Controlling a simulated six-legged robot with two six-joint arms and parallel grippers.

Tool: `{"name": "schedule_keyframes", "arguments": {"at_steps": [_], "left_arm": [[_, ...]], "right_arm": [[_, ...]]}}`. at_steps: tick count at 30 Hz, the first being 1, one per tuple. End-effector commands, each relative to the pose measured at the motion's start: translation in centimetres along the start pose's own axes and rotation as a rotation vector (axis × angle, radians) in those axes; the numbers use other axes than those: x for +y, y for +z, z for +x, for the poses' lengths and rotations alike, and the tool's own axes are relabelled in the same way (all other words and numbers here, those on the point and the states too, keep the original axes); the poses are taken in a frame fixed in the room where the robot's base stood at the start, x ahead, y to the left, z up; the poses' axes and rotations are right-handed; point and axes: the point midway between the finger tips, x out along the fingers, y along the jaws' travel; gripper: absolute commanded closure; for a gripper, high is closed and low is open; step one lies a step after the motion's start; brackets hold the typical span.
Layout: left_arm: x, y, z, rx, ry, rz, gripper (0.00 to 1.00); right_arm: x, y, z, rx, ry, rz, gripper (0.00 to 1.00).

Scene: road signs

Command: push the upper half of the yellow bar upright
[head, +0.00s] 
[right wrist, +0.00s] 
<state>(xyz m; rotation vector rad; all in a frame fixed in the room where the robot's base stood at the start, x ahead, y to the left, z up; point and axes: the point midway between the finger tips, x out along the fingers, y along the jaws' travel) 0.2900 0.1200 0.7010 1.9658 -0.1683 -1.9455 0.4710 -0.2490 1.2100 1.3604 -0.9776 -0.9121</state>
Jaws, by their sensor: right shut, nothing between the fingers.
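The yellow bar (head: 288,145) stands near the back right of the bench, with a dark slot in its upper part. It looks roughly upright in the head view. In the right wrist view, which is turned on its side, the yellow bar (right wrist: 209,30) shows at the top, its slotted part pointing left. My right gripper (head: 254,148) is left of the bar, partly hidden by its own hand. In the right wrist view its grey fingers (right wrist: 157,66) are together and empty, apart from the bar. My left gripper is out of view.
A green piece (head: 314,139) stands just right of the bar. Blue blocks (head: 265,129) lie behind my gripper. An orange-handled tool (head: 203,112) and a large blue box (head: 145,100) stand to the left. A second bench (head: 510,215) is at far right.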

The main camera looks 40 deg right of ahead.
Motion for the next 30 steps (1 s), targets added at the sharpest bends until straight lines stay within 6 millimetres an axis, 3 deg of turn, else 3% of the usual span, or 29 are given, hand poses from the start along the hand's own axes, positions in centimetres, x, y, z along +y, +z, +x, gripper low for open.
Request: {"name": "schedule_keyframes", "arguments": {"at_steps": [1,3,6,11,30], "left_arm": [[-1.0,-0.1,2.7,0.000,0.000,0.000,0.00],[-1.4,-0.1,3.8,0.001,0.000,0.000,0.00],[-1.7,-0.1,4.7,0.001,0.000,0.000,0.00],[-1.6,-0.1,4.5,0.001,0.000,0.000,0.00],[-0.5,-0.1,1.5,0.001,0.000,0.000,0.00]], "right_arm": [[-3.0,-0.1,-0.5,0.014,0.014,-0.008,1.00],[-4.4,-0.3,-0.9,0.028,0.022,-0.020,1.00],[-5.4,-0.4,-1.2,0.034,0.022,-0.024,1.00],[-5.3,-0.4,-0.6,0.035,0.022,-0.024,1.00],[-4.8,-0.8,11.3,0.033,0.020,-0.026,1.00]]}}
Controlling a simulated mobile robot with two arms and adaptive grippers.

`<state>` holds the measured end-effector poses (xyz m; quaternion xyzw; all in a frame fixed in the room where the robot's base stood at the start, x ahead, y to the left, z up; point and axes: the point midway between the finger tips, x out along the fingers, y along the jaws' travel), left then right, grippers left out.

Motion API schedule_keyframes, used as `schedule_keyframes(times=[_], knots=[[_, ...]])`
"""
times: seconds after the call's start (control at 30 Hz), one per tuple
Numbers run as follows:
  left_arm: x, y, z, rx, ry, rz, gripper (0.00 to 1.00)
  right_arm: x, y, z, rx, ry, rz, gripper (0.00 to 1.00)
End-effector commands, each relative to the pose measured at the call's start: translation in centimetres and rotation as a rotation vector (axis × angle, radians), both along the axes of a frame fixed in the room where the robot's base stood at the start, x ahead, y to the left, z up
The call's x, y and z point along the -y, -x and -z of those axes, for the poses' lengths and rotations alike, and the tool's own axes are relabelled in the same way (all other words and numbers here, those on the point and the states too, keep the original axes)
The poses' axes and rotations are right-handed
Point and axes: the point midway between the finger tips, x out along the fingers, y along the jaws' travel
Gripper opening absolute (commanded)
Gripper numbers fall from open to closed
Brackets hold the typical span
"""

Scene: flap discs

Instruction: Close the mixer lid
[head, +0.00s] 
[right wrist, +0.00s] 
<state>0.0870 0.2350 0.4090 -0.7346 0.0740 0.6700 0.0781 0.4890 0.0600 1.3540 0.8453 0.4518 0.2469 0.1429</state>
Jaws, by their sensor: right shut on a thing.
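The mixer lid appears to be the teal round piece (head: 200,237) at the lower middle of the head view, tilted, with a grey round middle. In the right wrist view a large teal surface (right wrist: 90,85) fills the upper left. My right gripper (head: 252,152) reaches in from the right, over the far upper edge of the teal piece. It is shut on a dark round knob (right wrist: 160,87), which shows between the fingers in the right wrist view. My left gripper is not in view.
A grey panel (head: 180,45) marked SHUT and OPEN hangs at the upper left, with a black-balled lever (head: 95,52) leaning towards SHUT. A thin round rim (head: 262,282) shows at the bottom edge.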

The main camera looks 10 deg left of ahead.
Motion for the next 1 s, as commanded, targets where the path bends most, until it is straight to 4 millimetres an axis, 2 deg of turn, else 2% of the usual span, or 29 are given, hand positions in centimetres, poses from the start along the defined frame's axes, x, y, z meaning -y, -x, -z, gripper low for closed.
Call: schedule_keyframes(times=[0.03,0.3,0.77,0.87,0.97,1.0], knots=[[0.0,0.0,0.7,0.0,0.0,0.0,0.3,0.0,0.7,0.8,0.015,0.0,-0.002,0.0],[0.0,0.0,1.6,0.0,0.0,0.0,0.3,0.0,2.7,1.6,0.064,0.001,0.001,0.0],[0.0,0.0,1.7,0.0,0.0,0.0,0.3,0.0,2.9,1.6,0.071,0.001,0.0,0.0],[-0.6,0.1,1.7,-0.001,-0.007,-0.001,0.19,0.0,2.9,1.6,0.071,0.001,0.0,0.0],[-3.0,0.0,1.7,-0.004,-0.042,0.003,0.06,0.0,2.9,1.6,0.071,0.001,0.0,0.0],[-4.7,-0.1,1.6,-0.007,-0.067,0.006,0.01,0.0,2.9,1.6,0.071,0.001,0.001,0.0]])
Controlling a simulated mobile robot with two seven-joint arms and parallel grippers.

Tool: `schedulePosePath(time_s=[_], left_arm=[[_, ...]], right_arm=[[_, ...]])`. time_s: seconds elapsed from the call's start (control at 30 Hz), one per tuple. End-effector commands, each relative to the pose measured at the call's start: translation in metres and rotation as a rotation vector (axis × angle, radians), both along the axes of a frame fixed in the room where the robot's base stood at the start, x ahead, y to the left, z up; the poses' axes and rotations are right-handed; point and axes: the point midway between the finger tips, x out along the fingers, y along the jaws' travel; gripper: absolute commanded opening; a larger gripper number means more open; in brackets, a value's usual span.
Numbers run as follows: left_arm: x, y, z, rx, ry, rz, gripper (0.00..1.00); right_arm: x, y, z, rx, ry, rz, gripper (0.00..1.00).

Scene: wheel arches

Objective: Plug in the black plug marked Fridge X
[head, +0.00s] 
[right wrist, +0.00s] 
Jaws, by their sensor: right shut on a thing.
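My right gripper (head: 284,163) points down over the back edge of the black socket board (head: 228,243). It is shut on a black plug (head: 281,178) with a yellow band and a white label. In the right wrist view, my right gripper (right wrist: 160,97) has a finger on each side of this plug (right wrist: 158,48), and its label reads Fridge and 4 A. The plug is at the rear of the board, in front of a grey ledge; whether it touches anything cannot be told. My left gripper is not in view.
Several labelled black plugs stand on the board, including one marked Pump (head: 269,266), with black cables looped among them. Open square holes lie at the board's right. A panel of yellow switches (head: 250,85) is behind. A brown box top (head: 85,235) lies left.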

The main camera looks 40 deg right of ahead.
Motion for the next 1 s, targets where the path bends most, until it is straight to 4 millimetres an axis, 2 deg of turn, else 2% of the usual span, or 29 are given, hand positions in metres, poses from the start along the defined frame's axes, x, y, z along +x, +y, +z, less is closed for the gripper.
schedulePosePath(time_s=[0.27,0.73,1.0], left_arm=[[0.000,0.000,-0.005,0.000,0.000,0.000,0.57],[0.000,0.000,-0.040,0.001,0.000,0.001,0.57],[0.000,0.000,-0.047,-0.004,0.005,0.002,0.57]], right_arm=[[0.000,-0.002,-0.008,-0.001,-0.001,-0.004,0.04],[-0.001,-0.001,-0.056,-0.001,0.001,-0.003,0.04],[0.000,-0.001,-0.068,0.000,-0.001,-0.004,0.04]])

> **AIM OF THE TASK**
Every line in the data that holds "parallel" should be copied out.

> **TASK RESULT**
Controlling a simulated six-legged robot with two six-joint arms and parallel grippers.
Controlling a simulated mobile robot with two seven-joint arms and parallel grippers.

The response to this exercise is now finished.